Après une bise à Thierry Anti, son homologue nantais pour lequel du respect et de l’amitié existent entre les deux hommes, Patrice Canayer ne put contenir son émotion intense, forte et spontanée. Si les plus anciens se souviennent de sa joie démonstrative lors de la finale retour de 2003 sur le banc de touche, au moment où Sobhi Sioud libéra Bougnol, l’émotion de Cologne était sans aucun doute bien différente. Car le technicien héraultais touchait au paradis après avoir connu l’enfer.
Lorsque l’affaire des paris éclate en 2012, le manager général héraultais a dû affronter la tempête en première ligne, essayant de maintenir le bateau à flot. Il expliqua ensuite qu’à ce moment-là, le club fut tout proche de disparaître, coulé par des finances en difficulté, une image abîmée et son joueur star, Nikola Karabatic, pris au cœur de la tourmente. «Sans lui, je ne suis pas sûr que le MHB aurait survécu, affirme à l’AFP Andrej Golic, son ancien joueur devenu agent. Son heure la plus glorieuse, ce n’est pas d’avoir gagné la Ligue des Champions, c’est la manière dont il a pu redresser l’équipe. Cela aurait pu tuer n’importe quel club. »
En 2014, Omeyer quitte le MHB pour « gagner encore la Ligue des Champions »
Longtemps, l’entraîneur le plus titré du handball français avec 38 titres nationaux et 2 Ligues des Champions, a regretté de n’avoir rien anticipé, rien vu venir de cette affaire extra sportive qui l’a ébranlé au plus profond de lui. « J’avais intégré la possibilité d’un tel accident, mais je ne pouvais imaginer avoir à le vivre, confiait-il en octobre 2012 à Libération qui lui consacrait un portait en dernière page. Toutes les nuits, j’échafaude les scénarios de ce qui a pu se passer…» Pour ce compétiteur né, perfectionniste s’il en est, le plus difficile à avaler fut aussi de voir partir certains de ses joueurs stars qui considéraient que Montpellier, le club qu’il avait façonné à sa manière, n’était plus capable d’exister sur la carte du handball européen. Ainsi, Thierry Omeyer, qui était revenu à Montpellier en 2013 avec un contrat de trois ans et une reconversion assurée à l’issue de sa carrière, justifia son départ pour le PSG en avril 2014 : « J'ai envie de continuer à jouer au top niveau européen avec les meilleurs joueurs, contre les meilleures équipes avec l'ambition de gagner encore la Ligue des Champions.
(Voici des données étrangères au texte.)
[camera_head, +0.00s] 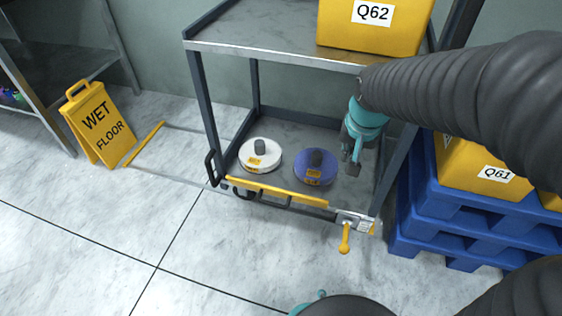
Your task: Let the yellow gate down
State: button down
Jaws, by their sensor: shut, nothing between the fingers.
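The yellow gate (275,192) shows as a long yellow bar across the front edge of the rack's lower shelf. A black loop handle (211,168) stands at its left end. At its right end is a pale metal latch block (356,222) with a yellow lever (345,238) hanging down. My gripper (353,166) is shut and empty. In the picture it is above the latch block and right of the blue reel, apart from the gate. My arm comes in from the right.
On the lower shelf sit a white reel (261,155) and a blue reel (316,166). Yellow bin Q62 (373,40) is on the upper shelf. Blue pallets (425,212) with bin Q61 (485,173) stand at right, a wet floor sign (97,122) at left. The front floor is clear.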

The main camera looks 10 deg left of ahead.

Entre le moment où j'ai signé et le moment où je suis arrivé, il s'est passé pas mal de choses qui ont fait que le projet était différent de celui qui m'avait été présenté. À Paris, dans le même temps, une équipe ambitieuse s'est construite. »
L’Histoire donna finalement raison à Patrice Canayer, même si les succès d’aujourd’hui n’ont rien du hasard. Le manager général héraultais a su reconstruire une équipe cohérente, avec un vrai projet d’équipe en s’appuyant toujours sur le centre de formation le plus performant du handball français. Des pépites en sont encore sorties (Faustin, Fabragas,…) quand de jeunes joueurs au potentiel affirmé mais à polir ont été attirées par le discours de Canayer : Dolenec, Simonet, Porte ou encore Richardson. Le technicien héraultais a aussi su s’entourer de ses fidèles, joueurs d’expérience, à l’image de Guigou et Kavticnik. Ce savant mélange s’est retrouvé autour d’une ambition commune, celle d’installer à nouveau Montpellier parmi les clubs les plus forts de l’Hexagone mais aussi du continent. Seules les saisons 2014-2015 et 2016-2017 ont été vierges de titres, une anomalie dans l’histoire du club qui en dit long aussi sur l'exigence du haut niveau en place.
Meneur d’hommes, manager proche de ses joueurs, Patrice Canayer a aussi su remobiliser son groupe après la déconvenue subie à St Raphaël mardi dernier. A l’heure où le MHB voyait le titre national lui échapper aux dépends du PSG, le manager général a su remettre ses joueurs dans le sens de la marche. Il a su mettre de côté l’énorme déception de Starligue pour nourrir la soif de revanche de son groupe. Et assouvir la sienne, au sommet de l’Europe un dimanche soir de mai à Cologne. Certainement sa plus belle victoire.